Flavor Tree has rights to almost all Verry Cherries grown, with about 450 acres in production, Cameron said.
“Somebody else has 18 acres that was planted before we signed the contract, but we are pretty much the game for it,” he said. “Almost all of it is grown in the Hanford area.”
The Verry Cherry season runs from June 20 to about Aug. 15, Cameron said.
First-quarter rains presented some challenges to harvesting and shipping berries heading into Easter, but the pace likely would pick up quickly thereafter, said Cindy Jewell, vice president of marketing with Watsonville-based California Giant Berry Farms.
“April through the summer months will provide us with ample opportunity to catch up with sales at retail and within foodservice outlets,” Jewell said.
“Santa Maria and the Watsonville/Salinas regions will carry our strawberries into the summer and well into the fall months.
Additionally, our blackberries and raspberries will be in full peak season in California throughout the summer in our Watsonville and Salinas region. Our blueberries will be available in California for late spring as the harvest shifts to Oregon and British Columbia during the summer months.”
The pear crop was off a late start, too, said Kyle Persky, sales manager for Lodi, Calif.-based Rivermaid Trading Co.
Full bloom on bartletts in the first growing district arrived the week of April 8, Persky said.
“Growers are feeling like there is outstanding crop potential,” he said.
Cherries were “seriously late,” said Roger Pepperl, marketing director with Wenatchee, Wash.-based Stemilt Growers LLC, which expects to harvest its first tulares and corals around May 6; royal hazel, May 20; rainier, May 28; and bing, May 30.

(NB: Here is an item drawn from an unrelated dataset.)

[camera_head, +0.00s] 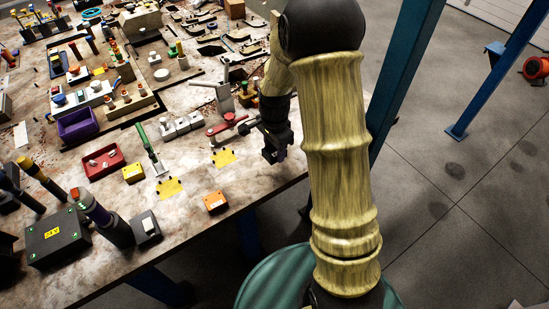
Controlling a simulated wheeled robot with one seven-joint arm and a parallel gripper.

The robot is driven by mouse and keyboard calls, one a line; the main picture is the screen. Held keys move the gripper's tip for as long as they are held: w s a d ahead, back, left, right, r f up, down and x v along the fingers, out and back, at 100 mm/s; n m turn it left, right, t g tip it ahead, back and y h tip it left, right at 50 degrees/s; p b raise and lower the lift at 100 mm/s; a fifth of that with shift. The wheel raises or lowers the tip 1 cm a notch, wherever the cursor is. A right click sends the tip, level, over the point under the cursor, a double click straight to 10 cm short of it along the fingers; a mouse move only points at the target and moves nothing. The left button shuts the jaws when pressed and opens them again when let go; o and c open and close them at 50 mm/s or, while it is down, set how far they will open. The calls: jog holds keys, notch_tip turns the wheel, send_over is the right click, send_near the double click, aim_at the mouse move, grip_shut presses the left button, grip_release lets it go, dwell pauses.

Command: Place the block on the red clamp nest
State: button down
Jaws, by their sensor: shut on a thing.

“We also have a fantastic 5 River Islands-branded program from the Delta Island area that is our late program, which is predominately lapin and will pick from June 5-18,” Pepperl said.
California’s cherry crop this year could range from 5 million to 10 million boxes, compared to less than 4 million a year ago, Pepperl said.
“We may pick a little later this year, but the Washington crop, which we are huge in, will be late also and the overlap should be minimal or close to none,” he said.